__TASK DESCRIPTION__:
For this exercise, copy out each line of the material below that includes "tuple".

[Begin RECORDS TO PROCESS]

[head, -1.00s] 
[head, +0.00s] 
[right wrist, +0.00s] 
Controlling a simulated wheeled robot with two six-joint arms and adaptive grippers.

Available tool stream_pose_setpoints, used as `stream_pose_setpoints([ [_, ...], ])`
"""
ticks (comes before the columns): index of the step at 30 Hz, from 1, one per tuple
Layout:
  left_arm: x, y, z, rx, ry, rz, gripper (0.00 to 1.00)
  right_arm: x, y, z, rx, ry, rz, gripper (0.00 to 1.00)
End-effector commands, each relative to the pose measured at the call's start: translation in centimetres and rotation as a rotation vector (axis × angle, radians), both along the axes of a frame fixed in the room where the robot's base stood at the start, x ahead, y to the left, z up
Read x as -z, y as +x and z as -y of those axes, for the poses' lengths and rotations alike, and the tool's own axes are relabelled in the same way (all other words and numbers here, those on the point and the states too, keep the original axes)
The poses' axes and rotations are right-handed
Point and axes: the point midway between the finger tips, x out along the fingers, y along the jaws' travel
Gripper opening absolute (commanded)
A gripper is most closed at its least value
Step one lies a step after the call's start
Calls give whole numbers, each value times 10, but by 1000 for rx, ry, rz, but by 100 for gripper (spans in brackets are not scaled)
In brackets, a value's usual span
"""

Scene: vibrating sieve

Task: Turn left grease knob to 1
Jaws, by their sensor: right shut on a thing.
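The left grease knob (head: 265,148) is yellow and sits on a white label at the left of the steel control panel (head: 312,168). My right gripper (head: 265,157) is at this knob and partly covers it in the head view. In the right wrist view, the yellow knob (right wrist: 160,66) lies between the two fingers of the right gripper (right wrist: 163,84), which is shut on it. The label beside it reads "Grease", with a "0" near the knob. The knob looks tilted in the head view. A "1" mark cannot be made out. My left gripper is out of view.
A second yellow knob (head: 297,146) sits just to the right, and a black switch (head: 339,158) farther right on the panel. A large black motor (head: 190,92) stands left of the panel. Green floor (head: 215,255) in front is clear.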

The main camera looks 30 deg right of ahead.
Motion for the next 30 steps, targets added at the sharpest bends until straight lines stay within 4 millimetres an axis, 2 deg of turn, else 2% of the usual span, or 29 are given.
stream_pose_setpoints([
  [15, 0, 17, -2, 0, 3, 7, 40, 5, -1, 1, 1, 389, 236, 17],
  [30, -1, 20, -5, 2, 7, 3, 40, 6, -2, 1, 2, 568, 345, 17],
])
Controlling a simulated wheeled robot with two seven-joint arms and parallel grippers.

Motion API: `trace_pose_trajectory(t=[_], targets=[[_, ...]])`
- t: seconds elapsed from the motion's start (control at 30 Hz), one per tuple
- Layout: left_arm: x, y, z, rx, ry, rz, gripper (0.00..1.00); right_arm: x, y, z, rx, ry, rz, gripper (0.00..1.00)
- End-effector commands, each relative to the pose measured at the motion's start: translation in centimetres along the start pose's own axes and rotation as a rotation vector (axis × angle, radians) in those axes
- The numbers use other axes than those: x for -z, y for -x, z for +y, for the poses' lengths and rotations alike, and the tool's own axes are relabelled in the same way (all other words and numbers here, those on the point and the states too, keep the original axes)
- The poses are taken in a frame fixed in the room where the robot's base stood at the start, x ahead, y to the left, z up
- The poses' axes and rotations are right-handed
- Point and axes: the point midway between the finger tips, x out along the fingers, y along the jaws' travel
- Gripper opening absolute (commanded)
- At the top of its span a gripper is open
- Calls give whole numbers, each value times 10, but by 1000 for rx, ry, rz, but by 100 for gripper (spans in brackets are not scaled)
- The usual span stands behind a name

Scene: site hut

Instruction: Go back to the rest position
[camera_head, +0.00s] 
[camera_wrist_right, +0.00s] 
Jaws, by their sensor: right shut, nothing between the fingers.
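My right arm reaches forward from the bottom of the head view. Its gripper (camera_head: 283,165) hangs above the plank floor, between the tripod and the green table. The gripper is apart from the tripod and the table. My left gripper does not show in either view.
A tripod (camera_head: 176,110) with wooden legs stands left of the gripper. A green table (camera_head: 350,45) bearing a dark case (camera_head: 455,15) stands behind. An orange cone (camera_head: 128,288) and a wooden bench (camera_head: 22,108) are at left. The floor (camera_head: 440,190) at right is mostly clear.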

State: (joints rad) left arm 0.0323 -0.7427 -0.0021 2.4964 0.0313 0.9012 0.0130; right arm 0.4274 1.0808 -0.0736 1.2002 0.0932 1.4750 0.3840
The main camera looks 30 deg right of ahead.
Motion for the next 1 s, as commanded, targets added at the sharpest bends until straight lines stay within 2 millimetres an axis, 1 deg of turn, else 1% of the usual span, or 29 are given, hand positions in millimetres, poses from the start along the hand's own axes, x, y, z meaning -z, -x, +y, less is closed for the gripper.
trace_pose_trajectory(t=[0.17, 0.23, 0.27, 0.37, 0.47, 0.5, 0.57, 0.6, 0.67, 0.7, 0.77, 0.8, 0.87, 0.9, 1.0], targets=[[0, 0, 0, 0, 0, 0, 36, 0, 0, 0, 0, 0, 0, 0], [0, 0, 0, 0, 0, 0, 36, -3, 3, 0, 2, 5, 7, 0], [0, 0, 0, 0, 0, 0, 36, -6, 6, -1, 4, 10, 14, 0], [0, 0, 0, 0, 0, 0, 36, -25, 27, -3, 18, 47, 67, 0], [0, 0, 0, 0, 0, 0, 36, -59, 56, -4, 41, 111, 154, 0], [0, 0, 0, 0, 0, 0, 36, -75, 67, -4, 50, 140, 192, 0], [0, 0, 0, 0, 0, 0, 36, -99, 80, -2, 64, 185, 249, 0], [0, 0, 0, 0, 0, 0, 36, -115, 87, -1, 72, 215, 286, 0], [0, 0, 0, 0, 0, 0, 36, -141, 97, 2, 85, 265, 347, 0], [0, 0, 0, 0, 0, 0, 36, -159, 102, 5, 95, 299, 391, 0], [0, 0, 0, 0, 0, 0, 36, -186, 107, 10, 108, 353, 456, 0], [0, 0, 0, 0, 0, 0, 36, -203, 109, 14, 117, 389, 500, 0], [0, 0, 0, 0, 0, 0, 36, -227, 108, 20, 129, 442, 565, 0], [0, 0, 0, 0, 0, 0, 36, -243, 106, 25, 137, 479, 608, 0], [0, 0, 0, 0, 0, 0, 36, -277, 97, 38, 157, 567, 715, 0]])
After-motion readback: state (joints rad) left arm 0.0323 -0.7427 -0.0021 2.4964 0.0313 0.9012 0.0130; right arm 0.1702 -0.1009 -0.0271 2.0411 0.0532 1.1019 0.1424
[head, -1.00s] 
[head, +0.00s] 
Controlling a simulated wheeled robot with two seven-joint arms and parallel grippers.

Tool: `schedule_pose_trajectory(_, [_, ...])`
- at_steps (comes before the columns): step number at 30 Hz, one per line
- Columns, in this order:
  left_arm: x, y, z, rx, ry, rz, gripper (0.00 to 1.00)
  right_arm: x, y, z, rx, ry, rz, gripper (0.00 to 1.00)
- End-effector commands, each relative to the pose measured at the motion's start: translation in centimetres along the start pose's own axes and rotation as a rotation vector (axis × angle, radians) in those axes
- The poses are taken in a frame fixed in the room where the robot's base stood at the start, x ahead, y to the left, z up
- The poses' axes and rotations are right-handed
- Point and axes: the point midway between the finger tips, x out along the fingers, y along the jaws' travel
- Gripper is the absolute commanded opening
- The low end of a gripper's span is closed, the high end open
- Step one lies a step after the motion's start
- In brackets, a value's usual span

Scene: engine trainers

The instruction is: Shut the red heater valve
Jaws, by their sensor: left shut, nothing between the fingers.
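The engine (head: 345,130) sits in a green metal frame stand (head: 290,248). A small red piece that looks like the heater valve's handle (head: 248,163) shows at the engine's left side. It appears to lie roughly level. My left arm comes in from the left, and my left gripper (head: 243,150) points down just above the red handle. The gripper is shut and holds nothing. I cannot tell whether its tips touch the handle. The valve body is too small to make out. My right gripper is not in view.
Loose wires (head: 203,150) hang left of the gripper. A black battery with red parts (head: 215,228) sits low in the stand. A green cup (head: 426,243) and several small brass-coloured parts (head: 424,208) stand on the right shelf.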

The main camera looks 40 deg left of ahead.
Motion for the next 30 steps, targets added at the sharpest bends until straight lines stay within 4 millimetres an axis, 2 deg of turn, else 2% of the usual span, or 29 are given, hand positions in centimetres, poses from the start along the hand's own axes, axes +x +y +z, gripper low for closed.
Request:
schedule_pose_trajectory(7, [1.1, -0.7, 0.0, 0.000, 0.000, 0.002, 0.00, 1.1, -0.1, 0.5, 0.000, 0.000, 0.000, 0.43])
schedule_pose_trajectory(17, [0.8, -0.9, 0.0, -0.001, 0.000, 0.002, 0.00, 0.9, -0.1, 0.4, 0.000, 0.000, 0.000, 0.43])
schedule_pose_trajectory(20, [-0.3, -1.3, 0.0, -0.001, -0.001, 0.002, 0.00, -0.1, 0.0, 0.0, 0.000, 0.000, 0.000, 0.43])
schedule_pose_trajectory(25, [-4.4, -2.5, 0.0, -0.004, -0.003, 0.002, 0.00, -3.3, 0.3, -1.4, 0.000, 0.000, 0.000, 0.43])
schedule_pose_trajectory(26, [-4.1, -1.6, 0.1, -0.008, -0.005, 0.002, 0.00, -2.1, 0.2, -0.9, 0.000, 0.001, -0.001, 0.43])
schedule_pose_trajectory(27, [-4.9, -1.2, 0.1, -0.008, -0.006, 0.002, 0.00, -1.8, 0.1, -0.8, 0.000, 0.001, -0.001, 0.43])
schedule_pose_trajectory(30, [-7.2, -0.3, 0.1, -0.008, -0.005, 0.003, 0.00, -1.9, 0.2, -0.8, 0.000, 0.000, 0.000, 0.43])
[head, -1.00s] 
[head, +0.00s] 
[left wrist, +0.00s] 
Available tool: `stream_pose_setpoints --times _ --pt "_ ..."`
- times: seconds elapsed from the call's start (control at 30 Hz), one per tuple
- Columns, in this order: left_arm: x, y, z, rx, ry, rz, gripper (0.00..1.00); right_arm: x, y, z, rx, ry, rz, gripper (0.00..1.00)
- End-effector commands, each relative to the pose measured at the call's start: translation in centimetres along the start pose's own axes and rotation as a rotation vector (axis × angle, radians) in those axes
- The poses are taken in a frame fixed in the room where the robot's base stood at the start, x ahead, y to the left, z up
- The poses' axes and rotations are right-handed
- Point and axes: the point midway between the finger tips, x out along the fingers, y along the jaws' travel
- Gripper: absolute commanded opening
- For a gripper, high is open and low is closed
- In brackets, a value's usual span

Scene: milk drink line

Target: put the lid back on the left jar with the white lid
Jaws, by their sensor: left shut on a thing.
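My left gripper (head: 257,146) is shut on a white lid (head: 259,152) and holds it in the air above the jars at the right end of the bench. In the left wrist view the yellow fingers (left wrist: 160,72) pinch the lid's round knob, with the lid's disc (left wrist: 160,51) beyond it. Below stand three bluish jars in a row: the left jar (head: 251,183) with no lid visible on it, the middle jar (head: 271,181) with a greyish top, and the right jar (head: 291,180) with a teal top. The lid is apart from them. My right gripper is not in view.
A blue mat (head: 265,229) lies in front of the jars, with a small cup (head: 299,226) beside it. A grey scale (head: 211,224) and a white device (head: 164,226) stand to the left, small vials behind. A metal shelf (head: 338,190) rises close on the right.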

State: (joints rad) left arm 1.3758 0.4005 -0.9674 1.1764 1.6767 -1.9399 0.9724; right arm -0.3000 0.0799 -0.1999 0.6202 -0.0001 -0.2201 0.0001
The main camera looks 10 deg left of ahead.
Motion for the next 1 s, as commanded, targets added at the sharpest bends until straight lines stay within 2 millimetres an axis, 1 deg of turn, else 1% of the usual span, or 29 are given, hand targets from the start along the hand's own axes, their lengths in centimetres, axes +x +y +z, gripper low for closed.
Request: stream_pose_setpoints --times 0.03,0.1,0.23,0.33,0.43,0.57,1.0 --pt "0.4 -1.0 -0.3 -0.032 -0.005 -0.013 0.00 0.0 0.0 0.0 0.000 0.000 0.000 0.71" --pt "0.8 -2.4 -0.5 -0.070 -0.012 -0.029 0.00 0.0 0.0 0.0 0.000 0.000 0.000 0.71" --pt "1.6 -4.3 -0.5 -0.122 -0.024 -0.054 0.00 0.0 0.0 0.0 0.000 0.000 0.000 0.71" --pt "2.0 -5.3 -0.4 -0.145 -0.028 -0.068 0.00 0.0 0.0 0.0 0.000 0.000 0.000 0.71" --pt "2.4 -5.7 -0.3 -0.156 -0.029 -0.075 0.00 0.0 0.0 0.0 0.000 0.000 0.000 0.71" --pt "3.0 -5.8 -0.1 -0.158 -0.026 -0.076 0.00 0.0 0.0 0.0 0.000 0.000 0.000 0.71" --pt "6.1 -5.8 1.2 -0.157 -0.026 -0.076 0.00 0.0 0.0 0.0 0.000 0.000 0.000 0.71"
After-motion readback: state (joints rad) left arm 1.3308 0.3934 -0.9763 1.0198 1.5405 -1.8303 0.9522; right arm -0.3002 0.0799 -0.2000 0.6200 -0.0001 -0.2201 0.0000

[End RECORDS TO PROCESS]

__SOLUTION TO THIS EXERCISE__:
ticks (comes before the columns): index of the step at 30 Hz, from 1, one per tuple
- t: seconds elapsed from the motion's start (control at 30 Hz), one per tuple
- times: seconds elapsed from the call's start (control at 30 Hz), one per tuple

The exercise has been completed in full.